Directions for this task :: Each line from the one containing "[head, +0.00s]" through the end of the listing below must be copied exactly; pictures are excluded.

Source excerpt ::
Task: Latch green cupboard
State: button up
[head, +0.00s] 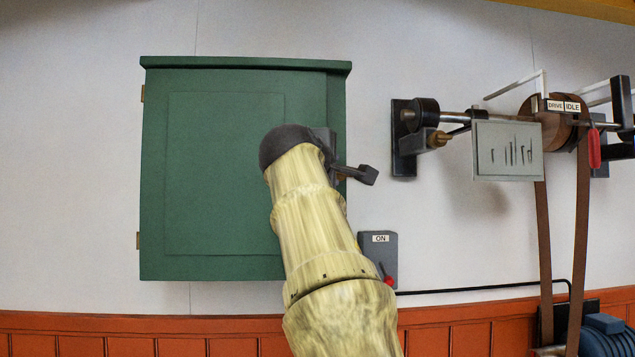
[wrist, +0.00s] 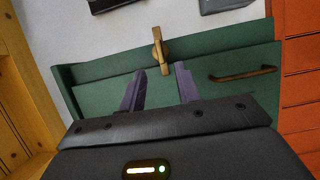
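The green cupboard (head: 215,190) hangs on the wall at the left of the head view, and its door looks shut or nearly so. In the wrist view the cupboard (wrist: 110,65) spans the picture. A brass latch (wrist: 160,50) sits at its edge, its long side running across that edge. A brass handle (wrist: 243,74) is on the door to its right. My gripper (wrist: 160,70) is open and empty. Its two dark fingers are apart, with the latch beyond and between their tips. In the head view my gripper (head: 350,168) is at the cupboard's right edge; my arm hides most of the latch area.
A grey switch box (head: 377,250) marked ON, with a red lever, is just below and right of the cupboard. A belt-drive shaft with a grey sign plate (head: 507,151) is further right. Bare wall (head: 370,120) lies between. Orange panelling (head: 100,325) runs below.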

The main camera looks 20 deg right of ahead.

Answer to this problem ::
[head, +0.00s] 
[wrist, +0.00s] 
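The green cupboard (head: 215,190) hangs on the wall at the left of the head view, and its door looks shut or nearly so. In the wrist view the cupboard (wrist: 110,65) spans the picture. A brass latch (wrist: 160,50) sits at its edge, its long side running across that edge. A brass handle (wrist: 243,74) is on the door to its right. My gripper (wrist: 160,70) is open and empty. Its two dark fingers are apart, with the latch beyond and between their tips. In the head view my gripper (head: 350,168) is at the cupboard's right edge; my arm hides most of the latch area.
A grey switch box (head: 377,250) marked ON, with a red lever, is just below and right of the cupboard. A belt-drive shaft with a grey sign plate (head: 507,151) is further right. Bare wall (head: 370,120) lies between. Orange panelling (head: 100,325) runs below.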

The main camera looks 20 deg right of ahead.

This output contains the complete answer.